Looking for inspiration…hmmm, inspiration. I like that. Today’s clichés will come from the Bible. I enjoyed this subject, because with all the obvious proverbs, there are definitely a lot of clichés that I had no idea came from the Bible. I suppose this is a good time to admit that my religious education is sadly lacking.
When I was quite young, I remember my father telling my brother and I that we could believe anything we wanted. However, after growing in up in two rather intensely religious households, both my mother and father chose to leave that world behind. So the little I learned came from my grandparents during vacations and was swiftly forgotten after I went home.
So the clichés I chose are ones I would not have thought came from the Bible. Clearly, there are many more. Maybe a part two will be forthcoming?
A bird in the hand is worth two in the bush: a definite, although lesser, advantage is better than throwing it away for a unsure, although greater, advantage. The first original phrase was from Ecclesiastes IX – A living dog is better than a dead lion. However, as sporting birds became more popular, the phrase mutated through the centuries. By the late 1600s, it was a known fact that one falcon was well worth two possible prey birds in a bush.
A house divided against itself cannot stand: solidarity is need for a group to succeed. Now, most recently you may have heard a gigantic Lincoln tell this nugget to Ben Stiller’s character in A Night at a the Museum. But it actually is quite a bit older than Mr Lincoln (and certainly older than the movie).

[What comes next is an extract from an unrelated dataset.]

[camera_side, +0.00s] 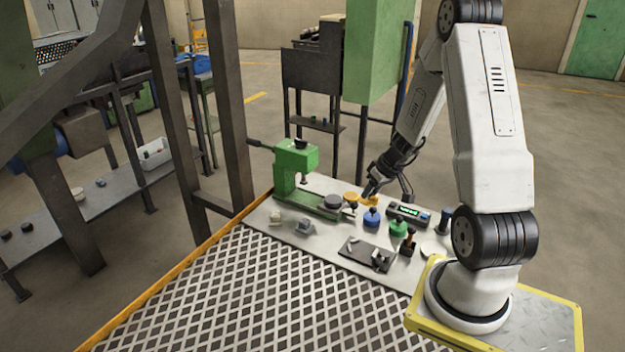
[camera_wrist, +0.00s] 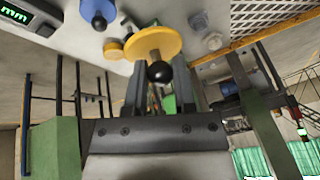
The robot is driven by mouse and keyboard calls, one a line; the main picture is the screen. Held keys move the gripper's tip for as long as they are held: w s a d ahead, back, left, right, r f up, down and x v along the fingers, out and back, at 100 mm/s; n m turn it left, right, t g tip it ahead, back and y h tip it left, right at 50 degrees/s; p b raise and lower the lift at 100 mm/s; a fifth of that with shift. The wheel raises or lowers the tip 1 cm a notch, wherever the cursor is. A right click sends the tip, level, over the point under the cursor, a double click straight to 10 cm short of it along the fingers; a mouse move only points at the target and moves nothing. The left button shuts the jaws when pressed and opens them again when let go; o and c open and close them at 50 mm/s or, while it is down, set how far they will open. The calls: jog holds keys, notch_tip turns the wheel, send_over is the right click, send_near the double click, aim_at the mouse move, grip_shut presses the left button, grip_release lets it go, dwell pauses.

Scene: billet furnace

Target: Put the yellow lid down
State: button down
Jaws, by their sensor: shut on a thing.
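The yellow lid (camera_wrist: 152,43) is a round disc with a black ball knob. In the wrist view the knob sits between my gripper's fingers (camera_wrist: 160,78), which are shut on it. In the side view the lid (camera_side: 350,196) shows as a small yellow disc at the end of my gripper (camera_side: 365,191), over the bench near the green press. A smaller yellow round piece (camera_wrist: 113,49) lies partly behind the lid, beside it to the left in the wrist view. I cannot tell whether the lid touches anything beneath it.
A blue lidded pot (camera_side: 372,217) and a green one (camera_side: 398,228) stand close by. The green press (camera_side: 297,165), a digital gauge (camera_side: 408,213) and a dark plate (camera_side: 366,253) with metal parts are also on the bench (camera_side: 275,237). A wide mesh surface (camera_side: 245,295) lies in front.

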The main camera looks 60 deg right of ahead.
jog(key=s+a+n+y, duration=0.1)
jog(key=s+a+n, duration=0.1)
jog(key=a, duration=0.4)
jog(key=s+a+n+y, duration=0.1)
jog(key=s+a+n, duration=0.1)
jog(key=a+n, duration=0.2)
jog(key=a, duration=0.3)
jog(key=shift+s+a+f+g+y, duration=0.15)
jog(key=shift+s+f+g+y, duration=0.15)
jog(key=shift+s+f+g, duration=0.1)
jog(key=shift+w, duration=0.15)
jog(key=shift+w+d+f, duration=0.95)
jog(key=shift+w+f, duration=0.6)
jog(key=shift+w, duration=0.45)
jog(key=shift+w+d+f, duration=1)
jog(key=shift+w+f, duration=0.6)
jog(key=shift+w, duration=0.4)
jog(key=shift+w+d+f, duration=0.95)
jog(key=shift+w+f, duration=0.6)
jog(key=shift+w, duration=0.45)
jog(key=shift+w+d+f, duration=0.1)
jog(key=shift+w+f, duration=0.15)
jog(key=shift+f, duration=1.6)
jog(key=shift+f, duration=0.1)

“And Jesus knew their thoughts, and said unto them, Every kingdom divided against itself is brought to desolation; and every city or house divided against itself shall not stand”.*
To cast the first stone: to be the first to attack a “sinner”. I put that in quotations as what determines a sinner is many and varied. And mostly incorrect. In reading the Bible, Jesus teaches to not attack a “sinner” unless you yourself are clearly without sin. And while the attacker may be innocent of the sin of the “sinner,” it is quite unlikely that they have no sin themselves. In other words, give the benefit of the doubt so that you may also receive the benefit of the doubt. The phrase itself comes from John 8:7, and the earliest finding of it is:
Miles Coverdale’s Bible, 1535:
Now whyle they contynued axynge him, he lift him self vp, and sayde vnto them: He that is amonge you without synne, let him cast the first stone at her. *
Give up the ghost: to die, or cease working–in the case of inanimate objects. Found in Acts 12:23, the phrase was originally intended for someone who did not honor God, and therefore was “smote,” and eaten by worms, and gave up his ghost. The phrase became a popular saying in literature. It has mostly been used for inanimate objects in recent years, clearly meant to be droll since there are no ghosts to be given up from machines.
In the twinkling of an eye: Quickly, in an instant. Another phrase that came from the Bible– 1 Corinthians 15:52– that later was used in other literary circles. Most famously (although certainly not the last) by Shakespeare in The Merchant of Venice:
“I’ll take my leave of the Jew in the twinkling of an eye.”
As a note, all of these meanings are based on the King James version.